══ Data for this exercise ══

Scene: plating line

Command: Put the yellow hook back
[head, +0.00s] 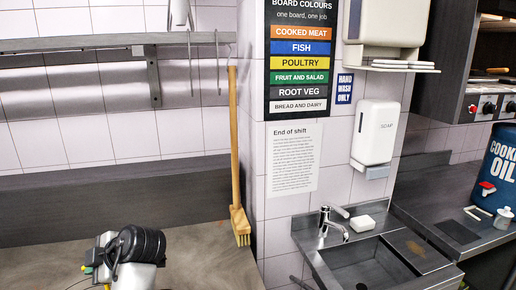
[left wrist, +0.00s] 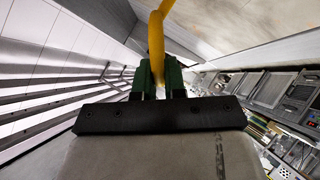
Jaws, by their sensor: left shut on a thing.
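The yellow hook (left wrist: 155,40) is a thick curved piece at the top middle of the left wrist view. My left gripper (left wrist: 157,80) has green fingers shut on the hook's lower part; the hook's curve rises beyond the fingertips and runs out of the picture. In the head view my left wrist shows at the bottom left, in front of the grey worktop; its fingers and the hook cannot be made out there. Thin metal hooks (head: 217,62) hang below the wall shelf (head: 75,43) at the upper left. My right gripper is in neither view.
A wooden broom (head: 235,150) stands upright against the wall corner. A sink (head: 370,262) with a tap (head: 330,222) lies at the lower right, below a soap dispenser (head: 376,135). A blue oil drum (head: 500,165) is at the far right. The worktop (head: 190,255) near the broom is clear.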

═══
══ Data for this exercise ══

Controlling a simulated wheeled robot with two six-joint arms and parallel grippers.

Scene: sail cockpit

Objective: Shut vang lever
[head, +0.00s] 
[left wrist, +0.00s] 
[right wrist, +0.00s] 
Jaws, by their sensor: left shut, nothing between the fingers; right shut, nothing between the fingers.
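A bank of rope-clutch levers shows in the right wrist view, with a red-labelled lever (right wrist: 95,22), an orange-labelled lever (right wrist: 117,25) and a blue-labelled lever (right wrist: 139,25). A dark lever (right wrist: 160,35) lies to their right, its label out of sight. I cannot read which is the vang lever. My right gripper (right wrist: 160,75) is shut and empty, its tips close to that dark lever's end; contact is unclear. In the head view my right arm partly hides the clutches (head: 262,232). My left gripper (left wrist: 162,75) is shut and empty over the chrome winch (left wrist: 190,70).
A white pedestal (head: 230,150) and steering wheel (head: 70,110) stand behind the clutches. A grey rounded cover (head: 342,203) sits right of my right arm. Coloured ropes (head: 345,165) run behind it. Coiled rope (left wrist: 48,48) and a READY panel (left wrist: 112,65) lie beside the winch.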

═══

● **Task to carry out**
List every line in the records above that contains the word "Scene".

● **Solution**
Scene: plating line
Scene: sail cockpit

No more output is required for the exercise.